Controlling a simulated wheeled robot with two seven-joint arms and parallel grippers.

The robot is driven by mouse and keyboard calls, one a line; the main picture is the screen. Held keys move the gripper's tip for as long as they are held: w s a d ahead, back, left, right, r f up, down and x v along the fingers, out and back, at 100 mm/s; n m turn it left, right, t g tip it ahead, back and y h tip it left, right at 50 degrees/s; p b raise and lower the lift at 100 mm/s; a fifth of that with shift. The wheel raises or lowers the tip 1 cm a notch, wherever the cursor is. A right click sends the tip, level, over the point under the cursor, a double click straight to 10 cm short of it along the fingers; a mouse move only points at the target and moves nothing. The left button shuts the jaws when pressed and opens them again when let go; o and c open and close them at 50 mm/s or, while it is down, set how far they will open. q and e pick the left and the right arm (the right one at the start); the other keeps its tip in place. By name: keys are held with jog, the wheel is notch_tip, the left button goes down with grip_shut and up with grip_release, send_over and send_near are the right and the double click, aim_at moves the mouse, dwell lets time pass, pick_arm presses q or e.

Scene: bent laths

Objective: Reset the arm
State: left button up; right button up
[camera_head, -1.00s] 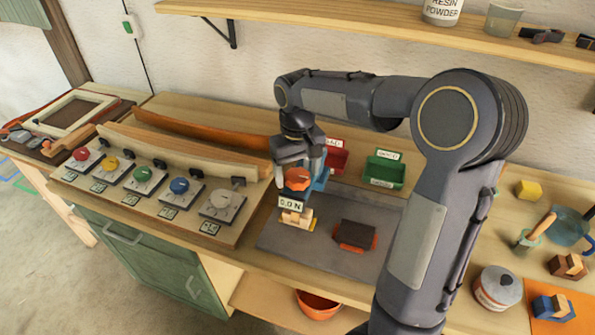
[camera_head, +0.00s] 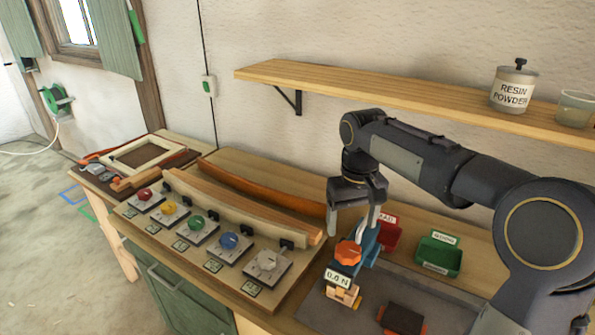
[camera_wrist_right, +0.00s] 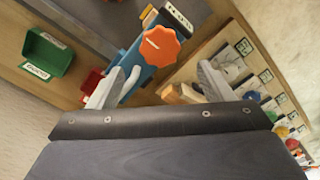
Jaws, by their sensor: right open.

◇ ◇ ◇ ◇ ◇ ◇ ◇

### GOAL OF THE EXERCISE
Repeat the data exactly in full, omitting its pictures.

### EXERCISE RESULT
Controlling a simulated wheeled robot with two seven-joint arms and parallel grippers.

The robot is driven by mouse and keyboard calls, one a line; the main picture is the screen. Held keys move the gripper's tip for as long as they are held: w s a d ahead, back, left, right, r f up, down and x v along the fingers, out and back, at 100 mm/s; n m turn it left, right, t g tip it ahead, back and y h tip it left, right at 50 degrees/s; p b raise and lower the lift at 100 mm/s; a fifth of that with shift. The wheel raises or lowers the tip 1 cm a notch, wherever the cursor is. A right click sends the tip, level, over the point under the cursor, a double click straight to 10 cm short of it along the fingers; a mouse move only points at the target and moves nothing. The left button shuts the jaws when pressed and opens them again when let go; o and c open and close them at 50 mm/s or, while it is down, set how far they will open. q and e pick the left and the right arm (the right one at the start); the other keeps its tip in place. By name: keys are held with jog, the wheel is notch_tip, the left button goes down with grip_shut and up with grip_release, send_over and send_near are the right and the double click, aim_at moves the mouse, dwell lets time pass, pick_arm presses q or e.

Scene: bent laths

Objective: Reset the arm
State: left button up; right button up
[camera_head, -1.00s] 
[camera_head, +0.00s] 
[camera_wrist_right, +0.00s] 
Jaws, by their sensor: right open.

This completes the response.